Requirements: Print out every line, exactly as written.

--- START OF Stored data ---

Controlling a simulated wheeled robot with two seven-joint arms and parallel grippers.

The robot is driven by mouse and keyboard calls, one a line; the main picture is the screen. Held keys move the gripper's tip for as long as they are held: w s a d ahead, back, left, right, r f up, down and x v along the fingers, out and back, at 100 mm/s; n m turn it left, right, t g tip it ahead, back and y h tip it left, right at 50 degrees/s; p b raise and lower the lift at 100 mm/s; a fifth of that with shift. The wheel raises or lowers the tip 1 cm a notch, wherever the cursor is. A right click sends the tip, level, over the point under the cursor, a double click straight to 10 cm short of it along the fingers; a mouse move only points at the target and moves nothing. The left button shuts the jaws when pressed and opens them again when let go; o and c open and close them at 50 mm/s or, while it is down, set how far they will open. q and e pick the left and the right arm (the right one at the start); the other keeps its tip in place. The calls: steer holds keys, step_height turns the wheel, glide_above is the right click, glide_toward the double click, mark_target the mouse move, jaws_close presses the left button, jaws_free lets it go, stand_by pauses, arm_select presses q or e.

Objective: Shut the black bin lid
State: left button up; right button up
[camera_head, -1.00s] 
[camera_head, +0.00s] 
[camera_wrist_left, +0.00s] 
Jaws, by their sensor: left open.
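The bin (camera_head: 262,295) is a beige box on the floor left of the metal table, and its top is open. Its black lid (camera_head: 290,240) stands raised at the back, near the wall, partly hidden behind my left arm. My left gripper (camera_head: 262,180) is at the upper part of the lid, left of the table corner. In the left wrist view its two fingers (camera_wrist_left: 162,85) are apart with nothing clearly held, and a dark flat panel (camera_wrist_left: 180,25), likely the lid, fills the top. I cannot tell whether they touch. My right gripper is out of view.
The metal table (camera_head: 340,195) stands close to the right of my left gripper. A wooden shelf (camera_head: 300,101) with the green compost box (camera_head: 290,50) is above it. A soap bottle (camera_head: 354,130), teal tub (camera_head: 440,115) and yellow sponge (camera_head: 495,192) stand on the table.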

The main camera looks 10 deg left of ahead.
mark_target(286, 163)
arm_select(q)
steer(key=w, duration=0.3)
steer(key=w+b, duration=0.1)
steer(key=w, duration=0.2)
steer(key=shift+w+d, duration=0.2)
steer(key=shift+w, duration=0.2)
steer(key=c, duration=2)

--- END OF Stored data ---

Finished answer:
Controlling a simulated wheeled robot with two seven-joint arms and parallel grippers.

The robot is driven by mouse and keyboard calls, one a line; the main picture is the screen. Held keys move the gripper's tip for as long as they are held: w s a d ahead, back, left, right, r f up, down and x v along the fingers, out and back, at 100 mm/s; n m turn it left, right, t g tip it ahead, back and y h tip it left, right at 50 degrees/s; p b raise and lower the lift at 100 mm/s; a fifth of that with shift. The wheel raises or lowers the tip 1 cm a notch, wherever the cursor is. A right click sends the tip, level, over the point under the cursor, a double click straight to 10 cm short of it along the fingers; a mouse move only points at the target and moves nothing. The left button shuts the jaws when pressed and opens them again when let go; o and c open and close them at 50 mm/s or, while it is down, set how far they will open. q and e pick the left and the right arm (the right one at the start); the other keeps its tip in place. The calls: steer holds keys, step_height turns the wheel, glide_above is the right click, glide_toward the double click, mark_target the mouse move, jaws_close presses the left button, jaws_free lets it go, stand_by pauses, arm_select presses q or e.

Objective: Shut the black bin lid
State: left button up; right button up
[camera_head, -1.00s] 
[camera_head, +0.00s] 
[camera_wrist_left, +0.00s] 
Jaws, by their sensor: left open.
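The bin (camera_head: 262,295) is a beige box on the floor left of the metal table, and its top is open. Its black lid (camera_head: 290,240) stands raised at the back, near the wall, partly hidden behind my left arm. My left gripper (camera_head: 262,180) is at the upper part of the lid, left of the table corner. In the left wrist view its two fingers (camera_wrist_left: 162,85) are apart with nothing clearly held, and a dark flat panel (camera_wrist_left: 180,25), likely the lid, fills the top. I cannot tell whether they touch. My right gripper is out of view.
The metal table (camera_head: 340,195) stands close to the right of my left gripper. A wooden shelf (camera_head: 300,101) with the green compost box (camera_head: 290,50) is above it. A soap bottle (camera_head: 354,130), teal tub (camera_head: 440,115) and yellow sponge (camera_head: 495,192) stand on the table.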

The main camera looks 10 deg left of ahead.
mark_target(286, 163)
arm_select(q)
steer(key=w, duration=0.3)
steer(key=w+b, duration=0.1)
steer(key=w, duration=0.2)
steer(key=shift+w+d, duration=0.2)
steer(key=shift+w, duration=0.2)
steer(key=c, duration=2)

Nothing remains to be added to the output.